Records excerpted from a collection:
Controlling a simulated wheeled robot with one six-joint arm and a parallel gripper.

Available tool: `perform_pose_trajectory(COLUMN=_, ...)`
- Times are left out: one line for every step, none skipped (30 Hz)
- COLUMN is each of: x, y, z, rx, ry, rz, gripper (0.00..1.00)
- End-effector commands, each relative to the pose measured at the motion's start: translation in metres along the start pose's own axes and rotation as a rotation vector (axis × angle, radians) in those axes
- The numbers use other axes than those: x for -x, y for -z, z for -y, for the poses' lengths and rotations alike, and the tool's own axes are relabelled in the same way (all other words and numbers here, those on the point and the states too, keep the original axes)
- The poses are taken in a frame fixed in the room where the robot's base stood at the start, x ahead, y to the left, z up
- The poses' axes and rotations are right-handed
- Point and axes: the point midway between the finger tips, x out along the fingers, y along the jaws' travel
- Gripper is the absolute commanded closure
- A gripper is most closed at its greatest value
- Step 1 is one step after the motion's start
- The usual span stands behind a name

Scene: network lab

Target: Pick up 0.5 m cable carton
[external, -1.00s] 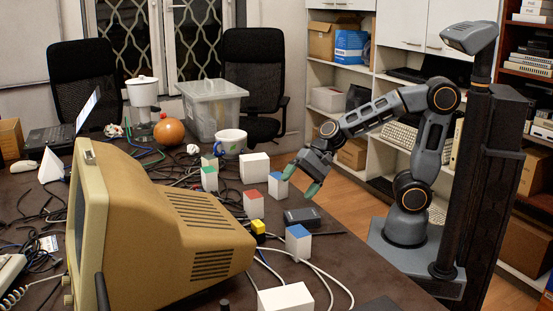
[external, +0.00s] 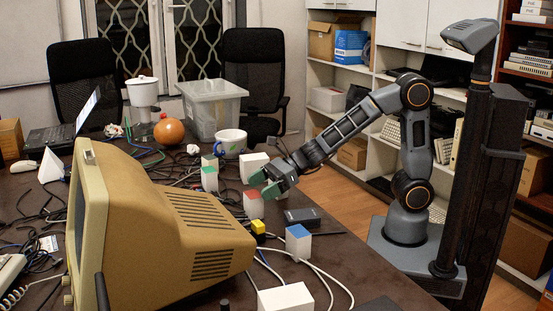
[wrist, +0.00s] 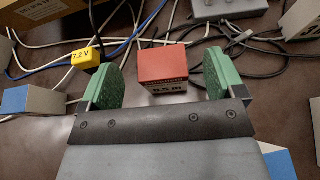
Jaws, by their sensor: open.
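The 0.5 m cable carton (wrist: 163,68) is a small white box with a red top. In the wrist view it stands on the table between and just beyond my two green fingertips, with black print on its near side. In the external view the carton (external: 253,204) stands in the middle of the table, right of the old monitor. My gripper (wrist: 163,80) is open and empty, with one finger toward each side of the carton. In the external view my gripper (external: 263,184) is just above and behind it. I cannot tell whether the fingers touch it.
A yellow 7.2 V block (wrist: 85,56) lies left of my left finger. Blue-topped cartons (external: 298,241), a dark grey box (external: 301,216) and a plain white box (external: 254,167) stand around. The beige monitor (external: 150,220) is close on the left. Loose cables cover much of the table.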

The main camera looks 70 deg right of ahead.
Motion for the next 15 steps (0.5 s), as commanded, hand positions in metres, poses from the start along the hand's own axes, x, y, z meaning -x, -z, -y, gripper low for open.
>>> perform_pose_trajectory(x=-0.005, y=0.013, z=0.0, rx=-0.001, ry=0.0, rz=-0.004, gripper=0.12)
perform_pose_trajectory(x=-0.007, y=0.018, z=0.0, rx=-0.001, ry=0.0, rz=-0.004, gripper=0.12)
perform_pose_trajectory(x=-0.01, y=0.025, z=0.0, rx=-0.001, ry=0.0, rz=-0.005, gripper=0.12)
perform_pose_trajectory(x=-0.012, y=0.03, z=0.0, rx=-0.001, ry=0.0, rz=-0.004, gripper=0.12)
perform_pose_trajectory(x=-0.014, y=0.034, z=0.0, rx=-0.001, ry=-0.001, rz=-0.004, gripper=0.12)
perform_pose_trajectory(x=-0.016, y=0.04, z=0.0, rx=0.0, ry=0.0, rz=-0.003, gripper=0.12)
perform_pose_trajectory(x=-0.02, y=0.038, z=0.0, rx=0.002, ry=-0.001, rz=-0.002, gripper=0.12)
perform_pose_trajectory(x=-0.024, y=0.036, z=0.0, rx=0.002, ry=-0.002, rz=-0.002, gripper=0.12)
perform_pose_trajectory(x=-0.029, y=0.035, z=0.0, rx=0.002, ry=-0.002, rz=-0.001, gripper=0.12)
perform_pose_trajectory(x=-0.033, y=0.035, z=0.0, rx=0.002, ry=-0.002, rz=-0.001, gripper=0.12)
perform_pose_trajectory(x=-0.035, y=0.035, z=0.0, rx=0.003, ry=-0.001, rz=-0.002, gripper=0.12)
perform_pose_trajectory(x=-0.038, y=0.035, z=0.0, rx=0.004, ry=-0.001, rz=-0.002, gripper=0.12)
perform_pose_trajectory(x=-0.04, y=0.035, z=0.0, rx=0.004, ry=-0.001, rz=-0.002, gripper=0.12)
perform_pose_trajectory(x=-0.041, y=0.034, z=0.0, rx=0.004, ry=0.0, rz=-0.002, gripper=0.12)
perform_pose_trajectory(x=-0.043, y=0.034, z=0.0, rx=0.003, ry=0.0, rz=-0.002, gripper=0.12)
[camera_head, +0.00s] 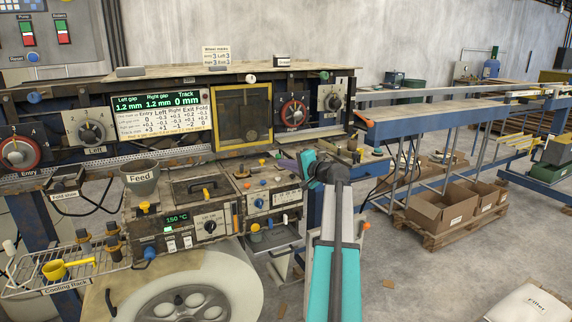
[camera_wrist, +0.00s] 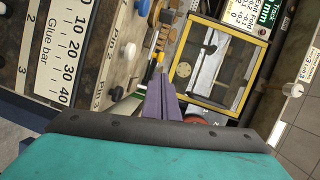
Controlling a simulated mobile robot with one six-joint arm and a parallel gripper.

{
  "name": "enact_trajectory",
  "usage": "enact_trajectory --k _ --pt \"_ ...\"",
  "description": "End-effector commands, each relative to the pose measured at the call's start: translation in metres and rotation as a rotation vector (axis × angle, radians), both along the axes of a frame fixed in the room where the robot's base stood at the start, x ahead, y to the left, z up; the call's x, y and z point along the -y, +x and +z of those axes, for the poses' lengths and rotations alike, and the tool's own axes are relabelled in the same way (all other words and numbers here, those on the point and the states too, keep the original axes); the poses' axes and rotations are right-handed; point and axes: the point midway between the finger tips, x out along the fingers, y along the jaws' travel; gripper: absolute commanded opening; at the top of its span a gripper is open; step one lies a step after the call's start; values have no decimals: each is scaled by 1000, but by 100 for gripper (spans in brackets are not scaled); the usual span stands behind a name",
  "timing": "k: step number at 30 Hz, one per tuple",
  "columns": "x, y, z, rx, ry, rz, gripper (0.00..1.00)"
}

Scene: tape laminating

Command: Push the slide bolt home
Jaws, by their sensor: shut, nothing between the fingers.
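My gripper (camera_head: 288,163) is shut and empty, its purple fingers pointing left in the head view, in front of the machine below the yellow-framed window (camera_head: 243,147). In the wrist view the closed fingertips (camera_wrist: 159,82) point up the picture, beside the yellow-framed window (camera_wrist: 229,68). Small metal parts (camera_wrist: 166,35) and a yellow-orange piece (camera_wrist: 160,56) lie on the worn plate beyond the tips. I cannot tell for certain which part is the slide bolt or how far it is in. My arm hides part of the machine's right side.
A red dial (camera_head: 294,113) is right of the window. A heated unit with a feed cup (camera_head: 141,181) and small knobs stands below left. A wire cooling rack (camera_head: 62,268) is at lower left. The blue conveyor (camera_head: 440,116) is at right, with open floor in front.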

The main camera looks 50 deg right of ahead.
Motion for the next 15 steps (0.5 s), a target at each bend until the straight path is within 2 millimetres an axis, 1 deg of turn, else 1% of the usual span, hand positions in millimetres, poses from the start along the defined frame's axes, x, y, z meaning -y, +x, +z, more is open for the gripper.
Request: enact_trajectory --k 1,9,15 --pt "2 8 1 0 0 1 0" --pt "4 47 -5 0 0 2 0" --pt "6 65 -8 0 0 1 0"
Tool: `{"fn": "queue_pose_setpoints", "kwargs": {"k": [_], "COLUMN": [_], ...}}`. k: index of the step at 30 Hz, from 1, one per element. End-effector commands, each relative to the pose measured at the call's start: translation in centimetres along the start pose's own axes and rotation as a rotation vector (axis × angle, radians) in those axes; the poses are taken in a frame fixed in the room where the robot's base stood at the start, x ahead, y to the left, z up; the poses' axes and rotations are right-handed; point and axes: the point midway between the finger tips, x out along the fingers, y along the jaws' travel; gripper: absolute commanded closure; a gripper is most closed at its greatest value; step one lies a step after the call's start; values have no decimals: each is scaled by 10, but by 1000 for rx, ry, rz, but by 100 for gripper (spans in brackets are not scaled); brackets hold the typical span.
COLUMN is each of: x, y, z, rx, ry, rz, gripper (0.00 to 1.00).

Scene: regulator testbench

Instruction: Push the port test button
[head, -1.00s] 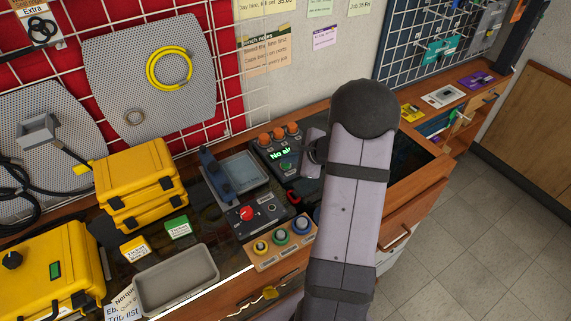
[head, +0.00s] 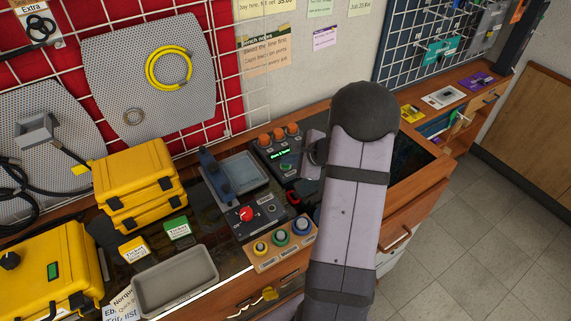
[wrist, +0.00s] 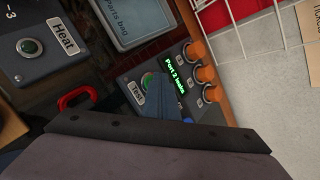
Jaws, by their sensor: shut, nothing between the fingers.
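The port test unit (head: 268,147) is a dark box on the bench with a lit green display and three orange-capped ports (wrist: 198,73) along its back. Its green test button (wrist: 147,80) sits beside a "Test" label in the wrist view. The display (wrist: 175,76) appears to read "Port 2 leaks". My gripper (wrist: 160,86) is shut and empty, with its tip at the button and covering part of it. I cannot tell whether the button is pressed down. My arm hides most of the gripper in the head view.
A red-knob panel (head: 246,214) and a grey parts tray (wrist: 136,20) stand beside the unit. A red handle (wrist: 76,97) lies close to my gripper. Coloured buttons (head: 281,238) sit at the bench front. Yellow cases (head: 138,185) and an empty grey tray (head: 174,280) are to the left.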

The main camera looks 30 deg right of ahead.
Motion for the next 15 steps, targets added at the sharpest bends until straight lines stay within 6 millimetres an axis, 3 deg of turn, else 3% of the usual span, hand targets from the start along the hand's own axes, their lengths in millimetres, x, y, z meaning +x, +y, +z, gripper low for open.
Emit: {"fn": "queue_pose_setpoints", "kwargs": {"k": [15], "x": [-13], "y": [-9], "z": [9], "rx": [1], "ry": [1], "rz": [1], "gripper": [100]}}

:: EXERCISE DETAILS ::
Copy exactly the lines that run from the first line of the data to the line containing "- End-effector commands, each", please, with both ends included and nothing else.

:: RESULT ::
Controlling a simulated wheeled robot with one six-joint arm and a parallel gripper.

Available tool: `perform_pose_trajectory(COLUMN=_, ...)`
- Times are left out: one line for every step, none skipped (30 Hz)
- COLUMN is each of: x, y, z, rx, ry, rz, gripper (0.00..1.00)
- End-effector commands, each relative to the pose measured at the motion's start: translation in metres along the start pose's own axes and rotation as a rotation vector (axis × angle, radians) in those axes

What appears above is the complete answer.